The BoD Members’ Nomination Committee may use any resources that it considers appropriate, including the external consultants, while it is provided with financing, as appropriate, for the accomplishment of this goal.

Details on the responsibilities and the operations of the Committee are available here

Strategic Planning Committee

The Strategic Planning Committee consists of non- executive Board members and is chaired by the Chairman of the Board of Directors. Furthermore, the representative of the Hellenic Financial Stability Fund participates in the Committee according to the provisions of L.3864/2010.

Composition of the Strategic Planning Committee:
Chairman:
Handjinicolaou George
Members:
De Boeck Karel
Berggren Arne
Cucchiani Enrico
Hexter David
Kontogouris Venetia
Blades Alexander

The Strategic Planning Committee convenes on a monthly basis during 2017 and a quarterly basis henceafter on time, date, hour and agenda decided by its Chairman. During 2016, the Committee convened 9 times.
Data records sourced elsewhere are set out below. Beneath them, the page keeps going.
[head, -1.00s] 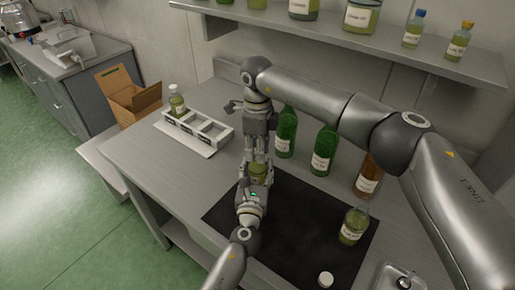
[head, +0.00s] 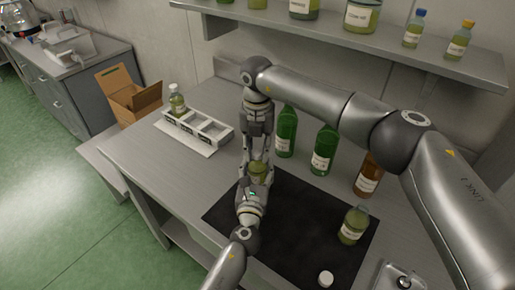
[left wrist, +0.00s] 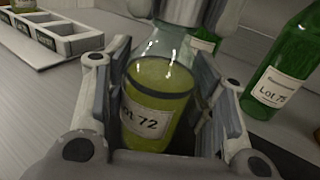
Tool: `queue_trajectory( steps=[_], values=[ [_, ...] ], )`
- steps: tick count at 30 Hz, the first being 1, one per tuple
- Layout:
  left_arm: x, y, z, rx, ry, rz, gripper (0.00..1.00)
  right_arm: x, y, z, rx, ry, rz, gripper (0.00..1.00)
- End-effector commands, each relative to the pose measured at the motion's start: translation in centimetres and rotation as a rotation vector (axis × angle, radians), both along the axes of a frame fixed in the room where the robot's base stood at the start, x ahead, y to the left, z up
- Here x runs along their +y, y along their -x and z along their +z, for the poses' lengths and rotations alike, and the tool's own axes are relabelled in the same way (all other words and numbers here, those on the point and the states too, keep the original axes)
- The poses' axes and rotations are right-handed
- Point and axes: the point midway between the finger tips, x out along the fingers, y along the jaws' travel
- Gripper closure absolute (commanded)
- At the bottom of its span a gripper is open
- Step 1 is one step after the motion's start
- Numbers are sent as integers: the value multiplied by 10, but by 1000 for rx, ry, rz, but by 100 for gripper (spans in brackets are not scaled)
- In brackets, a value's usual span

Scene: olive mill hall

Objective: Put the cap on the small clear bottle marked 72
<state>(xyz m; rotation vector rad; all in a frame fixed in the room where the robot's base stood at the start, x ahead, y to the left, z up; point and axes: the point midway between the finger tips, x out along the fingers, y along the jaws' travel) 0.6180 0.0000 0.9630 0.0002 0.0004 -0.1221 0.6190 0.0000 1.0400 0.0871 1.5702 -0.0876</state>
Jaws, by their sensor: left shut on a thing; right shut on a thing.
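The small clear bottle marked 72 (head: 259,171) holds yellow-green liquid. In the left wrist view the bottle (left wrist: 157,95) stands between my left fingers, its "Lot 72" label facing the camera. My left gripper (head: 257,180) is shut on its body, over the back edge of the dark mat. My right gripper (head: 258,153) points down from above, right over the bottle's neck, and is shut. In the left wrist view the right gripper (left wrist: 190,10) covers the bottle's top. The cap in its fingers is hidden, so I cannot tell how it sits on the neck.
Green bottles (head: 286,132) (head: 323,151) and a brown bottle (head: 368,176) stand behind the dark mat (head: 300,220). Another clear bottle (head: 353,226) and a loose white cap (head: 326,278) are on its right. A white rack (head: 205,138) with one bottle (head: 177,100) stands left. A metal tray (head: 388,279) is front right.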

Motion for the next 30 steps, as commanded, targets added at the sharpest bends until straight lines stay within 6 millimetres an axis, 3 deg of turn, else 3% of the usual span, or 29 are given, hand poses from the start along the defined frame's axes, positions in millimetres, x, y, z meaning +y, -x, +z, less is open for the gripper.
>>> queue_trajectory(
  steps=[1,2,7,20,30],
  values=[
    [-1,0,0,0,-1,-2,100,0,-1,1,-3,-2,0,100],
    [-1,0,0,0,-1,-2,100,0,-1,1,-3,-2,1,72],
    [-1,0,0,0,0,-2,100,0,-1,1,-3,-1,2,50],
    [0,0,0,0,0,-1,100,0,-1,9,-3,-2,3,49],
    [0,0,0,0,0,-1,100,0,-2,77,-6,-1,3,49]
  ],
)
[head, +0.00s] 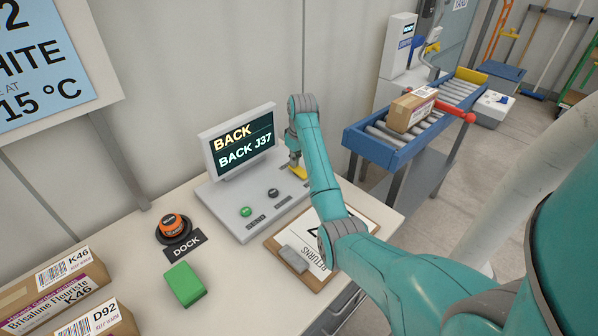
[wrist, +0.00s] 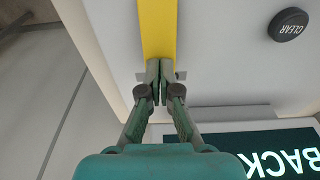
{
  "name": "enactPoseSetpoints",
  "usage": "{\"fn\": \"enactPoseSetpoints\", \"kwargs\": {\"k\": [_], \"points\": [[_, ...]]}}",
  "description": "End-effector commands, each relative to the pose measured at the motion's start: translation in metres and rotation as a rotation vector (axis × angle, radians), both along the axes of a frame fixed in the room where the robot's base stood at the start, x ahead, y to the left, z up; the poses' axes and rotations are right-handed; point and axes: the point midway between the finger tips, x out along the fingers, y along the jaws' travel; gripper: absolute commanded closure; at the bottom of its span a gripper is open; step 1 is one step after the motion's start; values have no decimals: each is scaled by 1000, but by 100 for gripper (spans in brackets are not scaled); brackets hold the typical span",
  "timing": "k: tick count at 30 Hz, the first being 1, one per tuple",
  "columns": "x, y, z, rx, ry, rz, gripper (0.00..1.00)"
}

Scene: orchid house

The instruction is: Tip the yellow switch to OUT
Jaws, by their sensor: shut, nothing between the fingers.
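The yellow switch (head: 299,173) sits at the right end of the grey console (head: 229,205), partly hidden by my arm in the head view. In the wrist view the yellow switch (wrist: 158,28) is a long bar running up from my fingertips. My gripper (wrist: 158,72) is shut and empty, its tips at the near end of the bar. I cannot tell whether they touch it. In the head view my gripper (head: 294,160) is just above the switch. The screen (head: 240,142) reads BACK and BACK J37. No OUT marking is legible.
A dark CLEAR button (wrist: 287,24) and a green button (head: 246,211) are on the console. A clipboard (head: 276,243), a green block (head: 184,284), an orange scanner-like item (head: 173,225) and boxes (head: 62,279) share the bench. A roller conveyor (head: 372,146) stands behind at right.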

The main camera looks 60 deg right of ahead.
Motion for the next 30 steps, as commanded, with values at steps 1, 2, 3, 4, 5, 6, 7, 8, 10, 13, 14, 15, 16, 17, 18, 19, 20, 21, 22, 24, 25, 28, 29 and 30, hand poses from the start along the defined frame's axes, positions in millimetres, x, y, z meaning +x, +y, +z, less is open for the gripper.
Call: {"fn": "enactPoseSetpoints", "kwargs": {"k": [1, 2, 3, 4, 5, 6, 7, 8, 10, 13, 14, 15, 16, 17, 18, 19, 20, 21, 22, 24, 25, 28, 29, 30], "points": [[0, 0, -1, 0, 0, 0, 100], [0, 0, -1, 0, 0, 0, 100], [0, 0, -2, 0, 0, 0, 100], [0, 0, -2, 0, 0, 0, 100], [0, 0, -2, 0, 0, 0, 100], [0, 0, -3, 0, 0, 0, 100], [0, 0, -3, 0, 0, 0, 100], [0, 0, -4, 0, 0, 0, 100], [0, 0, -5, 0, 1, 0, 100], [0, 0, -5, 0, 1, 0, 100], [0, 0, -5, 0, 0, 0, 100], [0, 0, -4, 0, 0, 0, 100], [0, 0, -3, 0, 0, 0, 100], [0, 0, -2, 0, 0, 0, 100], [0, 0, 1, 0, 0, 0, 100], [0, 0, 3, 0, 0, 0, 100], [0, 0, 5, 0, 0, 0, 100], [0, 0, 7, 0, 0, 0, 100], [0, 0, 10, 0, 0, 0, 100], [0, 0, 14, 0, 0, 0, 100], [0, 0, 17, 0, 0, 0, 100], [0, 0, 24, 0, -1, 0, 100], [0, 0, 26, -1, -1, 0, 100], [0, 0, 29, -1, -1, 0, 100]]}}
The Strategic Planning Committee regularly monitors, analyzes and takes decisions on strategic choices of the Bank and, when appropriate, makes a recommendation to the Board. It also determines the axes of the Business Plan, monitors, recommends and decides all issues of strategic importance for the Group. In the event of a crisis, it has the responsibilities of a Crisis Committee. The responsibilities of the Strategic Planning Committee concern both the Bank and Piraeus Group subsidiaries.